*Required work*. Below is a block of data; give all of it again word for word.

*Available data*.
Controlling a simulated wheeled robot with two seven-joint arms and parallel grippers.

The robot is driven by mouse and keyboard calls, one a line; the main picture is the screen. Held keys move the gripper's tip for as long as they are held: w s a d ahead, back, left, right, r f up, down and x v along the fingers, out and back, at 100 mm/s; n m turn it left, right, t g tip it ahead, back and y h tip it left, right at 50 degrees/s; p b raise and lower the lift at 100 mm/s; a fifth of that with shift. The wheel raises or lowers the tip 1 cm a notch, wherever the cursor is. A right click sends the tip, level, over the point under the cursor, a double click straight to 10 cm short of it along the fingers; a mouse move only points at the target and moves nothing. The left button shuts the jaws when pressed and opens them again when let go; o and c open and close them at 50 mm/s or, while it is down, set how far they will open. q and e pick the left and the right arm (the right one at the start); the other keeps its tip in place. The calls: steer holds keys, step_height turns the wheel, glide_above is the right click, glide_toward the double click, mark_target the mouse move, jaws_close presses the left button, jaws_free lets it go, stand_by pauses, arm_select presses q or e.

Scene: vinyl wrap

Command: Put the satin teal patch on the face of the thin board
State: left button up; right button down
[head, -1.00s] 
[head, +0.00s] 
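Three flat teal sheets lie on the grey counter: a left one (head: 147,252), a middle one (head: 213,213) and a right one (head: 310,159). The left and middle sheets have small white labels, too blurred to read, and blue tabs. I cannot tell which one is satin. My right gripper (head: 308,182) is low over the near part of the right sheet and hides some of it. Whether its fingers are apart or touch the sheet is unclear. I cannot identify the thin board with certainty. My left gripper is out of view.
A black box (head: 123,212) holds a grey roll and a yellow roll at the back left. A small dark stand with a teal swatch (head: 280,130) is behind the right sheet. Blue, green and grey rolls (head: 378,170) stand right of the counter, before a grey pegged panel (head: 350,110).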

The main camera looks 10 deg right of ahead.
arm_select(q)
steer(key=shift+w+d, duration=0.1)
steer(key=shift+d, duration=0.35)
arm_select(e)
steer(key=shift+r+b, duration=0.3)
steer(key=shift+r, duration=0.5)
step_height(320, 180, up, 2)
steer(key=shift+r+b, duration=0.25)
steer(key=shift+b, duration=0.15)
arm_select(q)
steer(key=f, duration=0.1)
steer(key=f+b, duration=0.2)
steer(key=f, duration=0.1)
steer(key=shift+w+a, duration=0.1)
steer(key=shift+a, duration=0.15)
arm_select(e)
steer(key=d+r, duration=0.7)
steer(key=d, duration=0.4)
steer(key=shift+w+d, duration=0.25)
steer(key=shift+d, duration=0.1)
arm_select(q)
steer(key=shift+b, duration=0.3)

*The solution*.
Controlling a simulated wheeled robot with two seven-joint arms and parallel grippers.

The robot is driven by mouse and keyboard calls, one a line; the main picture is the screen. Held keys move the gripper's tip for as long as they are held: w s a d ahead, back, left, right, r f up, down and x v along the fingers, out and back, at 100 mm/s; n m turn it left, right, t g tip it ahead, back and y h tip it left, right at 50 degrees/s; p b raise and lower the lift at 100 mm/s; a fifth of that with shift. The wheel raises or lowers the tip 1 cm a notch, wherever the cursor is. A right click sends the tip, level, over the point under the cursor, a double click straight to 10 cm short of it along the fingers; a mouse move only points at the target and moves nothing. The left button shuts the jaws when pressed and opens them again when let go; o and c open and close them at 50 mm/s or, while it is down, set how far they will open. q and e pick the left and the right arm (the right one at the start); the other keeps its tip in place. The calls: steer holds keys, step_height turns the wheel, glide_above is the right click, glide_toward the double click, mark_target the mouse move, jaws_close presses the left button, jaws_free lets it go, stand_by pauses, arm_select presses q or e.

Scene: vinyl wrap

Command: Put the satin teal patch on the face of the thin board
State: left button up; right button down
[head, -1.00s] 
[head, +0.00s] 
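Three flat teal sheets lie on the grey counter: a left one (head: 147,252), a middle one (head: 213,213) and a right one (head: 310,159). The left and middle sheets have small white labels, too blurred to read, and blue tabs. I cannot tell which one is satin. My right gripper (head: 308,182) is low over the near part of the right sheet and hides some of it. Whether its fingers are apart or touch the sheet is unclear. I cannot identify the thin board with certainty. My left gripper is out of view.
A black box (head: 123,212) holds a grey roll and a yellow roll at the back left. A small dark stand with a teal swatch (head: 280,130) is behind the right sheet. Blue, green and grey rolls (head: 378,170) stand right of the counter, before a grey pegged panel (head: 350,110).

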The main camera looks 10 deg right of ahead.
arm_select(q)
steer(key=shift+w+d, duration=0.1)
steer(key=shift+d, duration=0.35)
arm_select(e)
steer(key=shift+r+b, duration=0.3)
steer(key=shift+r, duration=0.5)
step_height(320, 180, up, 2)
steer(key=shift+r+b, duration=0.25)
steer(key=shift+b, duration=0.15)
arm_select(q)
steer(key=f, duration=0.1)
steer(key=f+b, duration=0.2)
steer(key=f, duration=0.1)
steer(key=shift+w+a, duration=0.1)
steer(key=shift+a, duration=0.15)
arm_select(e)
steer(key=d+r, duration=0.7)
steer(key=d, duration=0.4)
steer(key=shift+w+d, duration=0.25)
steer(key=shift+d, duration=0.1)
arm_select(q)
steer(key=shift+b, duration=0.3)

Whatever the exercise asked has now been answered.